Ujawnienie wysokości wynagrodzenia bez zgody zatrudnionego nie zawsze jednak przesądza o bezprawności działania pracodawcy, a w konsekwencji naruszeniu dóbr osobistych. W sytuacjach ściśle określonych w ustawie pracodawca ma wręcz obowiązek jego udostępnienia, m.in. organom podatkowym, ZUS, związkom zawodowym czy też organom prowadzącym egzekucję sądową lub administracyjną z wynagrodzenia podwładnego, w tym komornikowi. W tych przypadkach przepisy wskazują, komu i w jakim zakresie trzeba udzielić informacji o uzyskiwanym przez pracownika wynagrodzeniu.

Brak zgody pracownika nie daje podstaw do automatycznego stwierdzenia, że doszło do naruszenia prywatności pracownika. Czy do takiego naruszenia w efekcie braku zgody pracownika doszło, rozstrzyga szczegółowa analiza okoliczności konkretnej sprawy.

Subiektywne odczucie osoby zainteresowanej nie ma zatem decydującego znaczenia. Stanowisko to znajduje potwierdzenie w wielu orzeczeniach SN, np. w cytowanej uchwale, jak i sądów apelacyjnych, np. łódzkiego w wyroku z 28 sierpnia 1996 r. (I ACr 341/96; OSA z 1997/7-8/42).

Wątpliwości budzi udostępnienie informacji o wysokości wynagrodzenia pracowników organom założycielskim zakładu pracy czy też sprawującym kontrolę wewnętrzną lub nadzór, tak jak w opisanej sprawie – komisji rewizyjnej. Pracodawcy boją się, że przekazując te dane np. radzie nadzorczej, komisji rewizyjnej czy też – w razie ich braku – bezpośrednio organowi założycielskiemu bądź wspólnikom, naruszają zasadę ochrony praw osobistych zatrudnionych. Wydaje się, że obawy te są nieuzasadnione. Realizacja prawidłowej polityki płacowej stanowi jedną z istotnych przesłanek właściwego funkcjonowania firmy. Polega ona nie tylko na kontroli w zakresie prawidłowej realizacji, ale także na bieżącej ocenie i weryfikacji uwzględniającej sytuację na rynku pracy. Tak więc zarówno organ założycielski, jak i wspólnicy spółek handlowych muszą mieć pełną wiedzę nie tylko o zasadach wynagradzania, ale także o indywidualnych poborach pracowników. Informacje te pozwalają także na ocenę, czy osoby lub też organy wewnętrzne zakładu realizujące w tym zakresie ustalone założenia czynią to w sposób właściwy.

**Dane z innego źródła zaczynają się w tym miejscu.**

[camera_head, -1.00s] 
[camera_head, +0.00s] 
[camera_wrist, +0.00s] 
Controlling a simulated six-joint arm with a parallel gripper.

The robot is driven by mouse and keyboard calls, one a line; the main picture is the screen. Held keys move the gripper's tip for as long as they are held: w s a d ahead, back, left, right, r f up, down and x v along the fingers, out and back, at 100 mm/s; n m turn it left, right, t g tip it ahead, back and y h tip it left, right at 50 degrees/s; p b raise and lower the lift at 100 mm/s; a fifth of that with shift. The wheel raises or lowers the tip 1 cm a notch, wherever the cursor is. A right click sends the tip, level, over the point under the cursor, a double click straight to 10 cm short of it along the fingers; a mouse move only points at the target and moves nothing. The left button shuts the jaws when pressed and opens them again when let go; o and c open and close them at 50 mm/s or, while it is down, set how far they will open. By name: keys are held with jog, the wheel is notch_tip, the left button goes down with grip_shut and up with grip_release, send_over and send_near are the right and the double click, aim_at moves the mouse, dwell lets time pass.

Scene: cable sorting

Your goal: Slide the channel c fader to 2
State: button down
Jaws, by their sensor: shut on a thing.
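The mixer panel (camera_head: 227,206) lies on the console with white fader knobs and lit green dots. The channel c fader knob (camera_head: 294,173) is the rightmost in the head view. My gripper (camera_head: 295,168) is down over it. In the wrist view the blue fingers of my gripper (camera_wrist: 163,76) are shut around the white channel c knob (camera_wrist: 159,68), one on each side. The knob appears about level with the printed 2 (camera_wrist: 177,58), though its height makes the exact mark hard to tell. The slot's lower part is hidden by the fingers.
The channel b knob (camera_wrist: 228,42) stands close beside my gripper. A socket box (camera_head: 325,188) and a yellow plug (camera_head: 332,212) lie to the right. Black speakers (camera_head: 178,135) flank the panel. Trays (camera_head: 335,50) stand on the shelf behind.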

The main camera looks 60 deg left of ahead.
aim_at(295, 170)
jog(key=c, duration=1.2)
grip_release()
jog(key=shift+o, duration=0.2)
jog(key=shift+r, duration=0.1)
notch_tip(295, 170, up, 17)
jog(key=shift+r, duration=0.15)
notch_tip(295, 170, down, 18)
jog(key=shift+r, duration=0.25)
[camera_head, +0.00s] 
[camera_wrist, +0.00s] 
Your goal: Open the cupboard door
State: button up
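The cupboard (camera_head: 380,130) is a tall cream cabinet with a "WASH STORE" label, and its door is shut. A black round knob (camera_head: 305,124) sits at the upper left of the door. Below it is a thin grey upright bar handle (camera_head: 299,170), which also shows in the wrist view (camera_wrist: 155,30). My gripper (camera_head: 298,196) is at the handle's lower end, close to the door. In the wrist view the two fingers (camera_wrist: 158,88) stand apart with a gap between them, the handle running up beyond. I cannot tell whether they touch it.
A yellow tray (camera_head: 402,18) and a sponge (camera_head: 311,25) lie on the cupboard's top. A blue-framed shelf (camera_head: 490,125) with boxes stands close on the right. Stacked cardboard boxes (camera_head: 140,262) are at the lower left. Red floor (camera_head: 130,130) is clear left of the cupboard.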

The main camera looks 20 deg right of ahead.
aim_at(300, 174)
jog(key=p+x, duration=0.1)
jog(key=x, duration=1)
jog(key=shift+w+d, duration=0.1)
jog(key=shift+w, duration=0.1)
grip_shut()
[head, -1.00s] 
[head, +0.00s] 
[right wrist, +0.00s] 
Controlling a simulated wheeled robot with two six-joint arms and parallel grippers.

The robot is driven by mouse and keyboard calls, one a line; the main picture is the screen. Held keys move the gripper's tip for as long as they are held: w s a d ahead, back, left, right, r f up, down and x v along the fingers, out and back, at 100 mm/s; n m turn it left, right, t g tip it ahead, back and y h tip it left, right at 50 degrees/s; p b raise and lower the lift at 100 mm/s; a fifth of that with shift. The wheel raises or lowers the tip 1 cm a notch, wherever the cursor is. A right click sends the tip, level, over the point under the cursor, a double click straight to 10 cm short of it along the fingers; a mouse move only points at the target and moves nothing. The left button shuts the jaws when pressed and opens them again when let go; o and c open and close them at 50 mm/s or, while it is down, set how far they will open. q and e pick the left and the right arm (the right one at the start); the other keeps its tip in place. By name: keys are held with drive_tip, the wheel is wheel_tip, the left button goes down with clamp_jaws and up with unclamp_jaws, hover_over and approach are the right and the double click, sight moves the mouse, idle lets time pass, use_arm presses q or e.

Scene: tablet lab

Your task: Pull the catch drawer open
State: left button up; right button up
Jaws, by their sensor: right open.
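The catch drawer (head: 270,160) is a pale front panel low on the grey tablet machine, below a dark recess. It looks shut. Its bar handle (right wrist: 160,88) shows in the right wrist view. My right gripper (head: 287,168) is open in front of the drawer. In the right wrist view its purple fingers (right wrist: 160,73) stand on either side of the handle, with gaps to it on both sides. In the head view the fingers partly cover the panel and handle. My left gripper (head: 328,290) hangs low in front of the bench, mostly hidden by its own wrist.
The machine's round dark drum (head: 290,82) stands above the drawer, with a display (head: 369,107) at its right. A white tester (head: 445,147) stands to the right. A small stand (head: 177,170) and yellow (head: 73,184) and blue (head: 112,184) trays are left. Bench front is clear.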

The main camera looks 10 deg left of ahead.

Sprawa ma zresztą szerszy aspekt i dotyczy również innych przedsiębiorstw niż niepubliczny ZOZ. Zgodnie z kodeksem spółek handlowych prawo kontroli działalności przysługuje wspólnikowi albo komisji rewizyjnej czy radzie nadzorczej. W ramach tego nadzoru podane organy mogą badać wszystkie dokumenty spółki, w tym określające wynagrodzenia pracowników. Uzyskanych informacji nie wolno im jednak wykorzystać w sposób dowolny, a jedynie dla celów związanych z prawidłowym czy optymalnym funkcjonowaniem zakładu pracy. Nie można zatem przyjmować, że udostępnienie informacji o indywidualnym wynagrodzeniu organom założycielskim czy nadzoru stanowiło naruszenie dóbr osobistych podwładnego.